Vincent Malausa - 27 octobre 2022

Les Femmes De Mes Amis (HSS)

Embrasser la totalité de l’œuvre de Hong Sang-soo revient d’abord à se confronter à cet étrange paradoxe : pour prolixe qu’elle soit (17 films réalisés depuis la première rétrospective que lui a consacré la Cinémathèque française, en 2011), celle-ci, plutôt que d’enfler ou de s’étendre comme un monstre un peu écrasant, n’a cessé de suivre une ligne de plus en plus fine, claire et ténue, et de répondre à une logique d’épure et d’amenuisement qui n’a fait que renforcer sa puissance de mystère et d’étrangeté. De son apparition sur la scène internationale en 2003 (avec la sortie conjuguée en France de ses trois premiers films : Le Jour où le cochon est tombé dans le puits, Le Pouvoir de la province Kangwon et La Vierge mise à nu par ses prétendants) à aujourd’hui (où pas un grand festival international, de Cannes à Berlin, n’échappe à son « HSS » annuel), Hong Sang-soo est devenu ce totem paradoxal du nouveau cinéma coréen surgi il y a deux décennies : il en demeure la figure la plus familière autant que la plus mystérieuse.

Ligne invisible

Sa constance et sa stabilité, l’œuvre la doit assurément aux thèmes – qui sont plutôt des motifs pour ce peintre en sentiments profondément influencé par Cézanne qu’est Hong – sur lesquels elle s’est stabilisée et infiniment redéployée selon un principe de répétition, de variations et de nuances toujours nouvelles : guerre des sexes, désillusions amoureuses, veulerie et lâcheté masculines, va-et-vient du désir, trajets erratiques des affects, confrontation du verbe (parfois joyeux) et de la chair (toujours triste).
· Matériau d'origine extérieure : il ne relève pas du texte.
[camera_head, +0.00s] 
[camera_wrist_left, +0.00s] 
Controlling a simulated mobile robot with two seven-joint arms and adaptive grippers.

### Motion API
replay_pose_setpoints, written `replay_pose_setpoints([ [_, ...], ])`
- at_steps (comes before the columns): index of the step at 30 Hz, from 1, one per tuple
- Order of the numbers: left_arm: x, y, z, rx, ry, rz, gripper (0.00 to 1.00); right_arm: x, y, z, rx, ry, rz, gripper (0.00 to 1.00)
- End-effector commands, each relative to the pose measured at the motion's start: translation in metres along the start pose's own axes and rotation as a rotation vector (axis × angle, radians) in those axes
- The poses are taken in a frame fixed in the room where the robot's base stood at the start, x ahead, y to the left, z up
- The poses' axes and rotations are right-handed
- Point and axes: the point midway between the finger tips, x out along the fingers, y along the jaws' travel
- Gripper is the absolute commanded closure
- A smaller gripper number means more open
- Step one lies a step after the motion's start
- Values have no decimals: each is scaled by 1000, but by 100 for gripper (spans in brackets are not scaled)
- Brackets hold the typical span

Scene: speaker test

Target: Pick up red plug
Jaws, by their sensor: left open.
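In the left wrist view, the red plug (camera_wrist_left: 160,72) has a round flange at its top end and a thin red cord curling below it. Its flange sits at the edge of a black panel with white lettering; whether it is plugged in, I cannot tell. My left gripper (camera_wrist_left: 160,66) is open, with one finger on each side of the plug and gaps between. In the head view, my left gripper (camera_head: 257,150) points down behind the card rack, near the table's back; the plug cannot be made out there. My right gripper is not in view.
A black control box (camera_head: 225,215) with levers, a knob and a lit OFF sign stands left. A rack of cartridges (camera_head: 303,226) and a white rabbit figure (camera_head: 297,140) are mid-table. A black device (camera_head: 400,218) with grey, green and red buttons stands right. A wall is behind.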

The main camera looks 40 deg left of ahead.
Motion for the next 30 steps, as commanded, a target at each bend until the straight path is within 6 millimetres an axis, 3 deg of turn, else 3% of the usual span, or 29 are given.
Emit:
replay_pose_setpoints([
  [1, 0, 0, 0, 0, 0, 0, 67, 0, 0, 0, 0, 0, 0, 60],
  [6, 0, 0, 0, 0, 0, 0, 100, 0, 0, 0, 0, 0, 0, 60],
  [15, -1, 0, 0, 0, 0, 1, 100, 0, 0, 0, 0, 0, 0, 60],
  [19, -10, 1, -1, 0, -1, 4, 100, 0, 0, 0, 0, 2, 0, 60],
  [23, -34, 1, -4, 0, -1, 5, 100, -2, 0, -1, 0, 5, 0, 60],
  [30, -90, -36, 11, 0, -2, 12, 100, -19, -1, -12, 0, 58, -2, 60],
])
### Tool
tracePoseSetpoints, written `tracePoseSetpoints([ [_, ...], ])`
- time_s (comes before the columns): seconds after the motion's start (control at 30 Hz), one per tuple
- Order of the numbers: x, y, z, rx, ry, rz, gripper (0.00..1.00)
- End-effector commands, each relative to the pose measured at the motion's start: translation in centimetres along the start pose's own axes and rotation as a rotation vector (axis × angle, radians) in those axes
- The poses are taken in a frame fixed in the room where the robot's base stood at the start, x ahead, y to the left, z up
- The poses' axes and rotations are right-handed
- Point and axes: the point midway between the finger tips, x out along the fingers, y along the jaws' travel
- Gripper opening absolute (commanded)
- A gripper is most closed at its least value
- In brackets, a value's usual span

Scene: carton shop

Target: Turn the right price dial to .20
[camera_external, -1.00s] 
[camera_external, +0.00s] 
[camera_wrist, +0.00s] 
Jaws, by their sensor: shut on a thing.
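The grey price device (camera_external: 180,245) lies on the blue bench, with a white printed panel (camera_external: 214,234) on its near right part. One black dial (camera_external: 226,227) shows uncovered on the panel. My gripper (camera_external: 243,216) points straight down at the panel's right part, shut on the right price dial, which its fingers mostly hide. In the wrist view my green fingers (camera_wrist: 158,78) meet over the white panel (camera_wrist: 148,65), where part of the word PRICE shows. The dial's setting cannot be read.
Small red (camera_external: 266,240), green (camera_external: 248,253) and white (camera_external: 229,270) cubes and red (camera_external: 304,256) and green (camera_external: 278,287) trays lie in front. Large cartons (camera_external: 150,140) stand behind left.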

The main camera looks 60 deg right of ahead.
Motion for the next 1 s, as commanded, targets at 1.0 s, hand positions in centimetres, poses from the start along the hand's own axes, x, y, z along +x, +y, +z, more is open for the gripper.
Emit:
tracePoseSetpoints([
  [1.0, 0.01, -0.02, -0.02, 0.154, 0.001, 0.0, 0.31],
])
De Cézanne, c’est le point d’équilibre parfait entre abstraction et figuration qui a marqué de manière décisive Hong, et c’est bien peut-être ce point – ou cette ligne invisible – qui demeure l’ancrage et la clé même de son esthétique à la fois si prosaïque et si sophistiquée.

Tous les récits de Hong Sang-soo tiennent autant de la chronique intime que de l’équation ou du théorème (des parcours semés de signes et de balises, comme les panneaux et flèches qui jalonnent le cheminement d’Isabelle Huppert dans In Another Country), tous ses plans sont creusés de cette ligne autour de laquelle personnages et spectateurs ne cessent de basculer d’un monde (intérieur et extérieur, vie et cinéma, réalité et virtualité,), d’une tonalité (les verres de soju qui tintent de rires en pleurs de Ha ha ha), d’une temporalité (le présent qui s’affole en sourdine dans Le Jour d’après), d’un point de vue (la structure à la Rashōmon de La Vierge mise à nu par ses prétendants) ou d’un degré de conscience l’autre (les petits songes en bibliothèque que semble collationner l’héroïne de Sunhi).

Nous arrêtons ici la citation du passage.